Written by: Lauren Humphries-Brooks, CC2K Staff Writer
Alfonso Cuarón’s latest film Roma is a difficult movie to write about. There is no overarching arc to speak of, and the film spends much of its runtime creating a sense of familial, class, ethnic, and social relationships, rather than concerning itself with developing plot. But Roma is an engrossing experience, as Cuarón utilizes every inch of the frame to craft a story about loving, melancholic memory untinged with nostalgia.
Roma is a slice-of-life narrative about the relationships within an upper middle class Mexican family and their housekeeper/nanny, living in the Roma district of Mexico City in 1971. Cleo (Yalitza Aparicio) lives in the home of doctor Antonio (Fernando Grediaga) and wife Sofia (Marina de Tavira), where she cooks, cleans, and takes care of the four children. Though treated as a servant, she acts a surrogate mother to the children. She’s defined as one thing at home, another in her existence outside the family milieu. When there is upheaval within the domestic sphere, there is also upheaval without, setting Roma against the backdrop of political rebellion and the 1971 student massacre in Mexico City. But while politics influences some of the film’s events, the focus is on the nature of memory, the relationships within the family, and the experience of women and class within Mexican society.
Roma is a story with no absolute center. This is the drama of everyday life, varied and variegated, that involves both class conflict and a familial attachment that transcends class. Cleo is treated as one of the family, but she is also treated as an employee—one scene has the grandmother confessing that she doesn’t know Cleo’s last name or whether she has any immediate family. This dichotomy—that Cleo is both an employee, and someone who acts as a surrogate parent to the children and a friend to Sofi—is never fully interrogated. There is no clear political or social criticism here, which is both the film’s strength and weakness, for it feels as though any acknowledgement of the class divide is subsumed under the sense of familial attachment. This comes into play in the use of language; Cleo and the other servants speak a combination of Mixtec and Spanish, the family only Spanish, emphasizing Cleo’s inherent separation from the life of the family. She is both one of them and not, someone who is beloved but who also exists outside the walls of the house, a separation that will dwindle and, visually at least, disappear by the end of the film.

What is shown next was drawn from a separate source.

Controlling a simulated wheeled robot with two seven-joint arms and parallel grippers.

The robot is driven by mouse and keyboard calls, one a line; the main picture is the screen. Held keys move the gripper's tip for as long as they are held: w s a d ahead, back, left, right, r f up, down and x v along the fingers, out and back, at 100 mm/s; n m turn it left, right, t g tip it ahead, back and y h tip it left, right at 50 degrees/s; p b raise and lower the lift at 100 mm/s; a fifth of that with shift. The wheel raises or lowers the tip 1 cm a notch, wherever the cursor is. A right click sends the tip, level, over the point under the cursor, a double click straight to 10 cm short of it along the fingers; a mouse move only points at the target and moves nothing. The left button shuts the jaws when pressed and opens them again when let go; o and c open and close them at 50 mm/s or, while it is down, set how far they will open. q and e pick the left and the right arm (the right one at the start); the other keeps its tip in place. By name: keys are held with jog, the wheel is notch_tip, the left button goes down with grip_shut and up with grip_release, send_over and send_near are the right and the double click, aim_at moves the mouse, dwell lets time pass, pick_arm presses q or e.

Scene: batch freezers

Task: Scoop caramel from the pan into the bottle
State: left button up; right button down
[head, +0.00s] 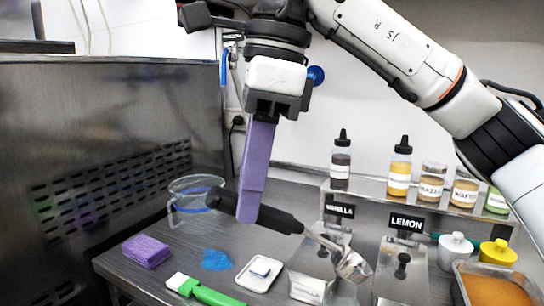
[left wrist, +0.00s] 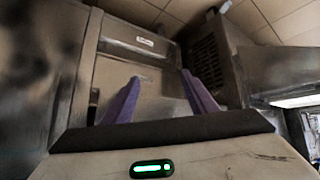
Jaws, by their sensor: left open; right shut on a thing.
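My right gripper (head: 247,215) points down at the centre of the head view, its purple fingers shut on the black handle of a scoop (head: 278,217). The scoop slants down to the right, and its metal bowl (head: 354,267) hangs in front of the metal containers. The pan (head: 459,279) with orange-brown caramel (head: 497,290) is at the lower right, partly cut off. A bottle with a black cap and amber contents (head: 399,172) stands on the shelf; I cannot tell which bottle the task means. My left gripper (left wrist: 160,100) is open and empty in the left wrist view.
Metal containers labelled VANILLA (head: 339,211) and LEMON (head: 405,223) stand below the shelf (head: 390,199). A clear jug (head: 190,205), purple sponge (head: 146,250), green brush (head: 205,292) and white dish (head: 260,274) occupy the counter. A freezer (head: 110,130) blocks the left.

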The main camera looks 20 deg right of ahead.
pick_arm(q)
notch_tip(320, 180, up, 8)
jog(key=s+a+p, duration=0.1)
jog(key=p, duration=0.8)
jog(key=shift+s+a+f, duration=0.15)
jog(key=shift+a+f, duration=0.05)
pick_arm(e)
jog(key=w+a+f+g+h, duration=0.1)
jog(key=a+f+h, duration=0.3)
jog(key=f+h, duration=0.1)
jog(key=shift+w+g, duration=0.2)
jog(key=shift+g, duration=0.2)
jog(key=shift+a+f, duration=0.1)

Crisis strikes in the heart of the family, resulting in a defined split between the public and domestic sphere in which Sofi and the children increasingly rely on Cleo for emotional support. Cleo, in her turn, needs the attention and support of other women to guide and protect her against the callousness of the external, male world, making it clear that the public/domestic split is also a gendered one. Antonio, hardly seen for much of the film’s runtime, is a distant figure whose behavior nevertheless defines the world for his wife and children; Fermin, Cleo’s boyfriend, becomes another barely seen yet ever-present antagonist, the two men together forming a masculine threat to the union of women and children within the domestic sphere. The internal, domestic, female world includes children of both genders, who are shielded from the behavior of the men around them, and who depend on the care and attention of the women to sustain them. Cleo’s personal crisis acts in concert with the crisis of the family, and those in the domestic sphere unite to protect and support each other from the violent, external, masculine world.
Mexico, city and countryside, is as much a character as the characters themselves, informing their lives, shaping their experiences as they take part in sweeping political and social moments that are rendered intensely personal through the characters’ eyes. Visually, Roma appears austere at first, filmed in black and white with an extensive grayscale palette. But the ultimate result is not austerity, nor is it a nostalgic throwback. Cuarón populates each scene with a richness of detail, meticulously crafting a varied mis en scene that is both loving and realistic. Mexico City, and Roma in particular, in rendered in gorgeous detail, seen through the eyes of the women and children who move through it. The same is true for when the film moves farther afield, to the countryside where the family will spend New Year’s, and finally to the seaside for the denouement. The visual nature of the narrative expands upon the family’s conflicts and crises, an interaction of nature, emotion, and human experience.
There is a sweeping richness to Roma that never descends into nostalgia for “a better time,” but rather recognizes the heartache, the pain, and the joy that was a part of the past. Roma is about memory, not fragmented and venerated, but realized with all its imperfections. As well as being an essential viewing experience, this is probably Cuarón’s greatest film to date.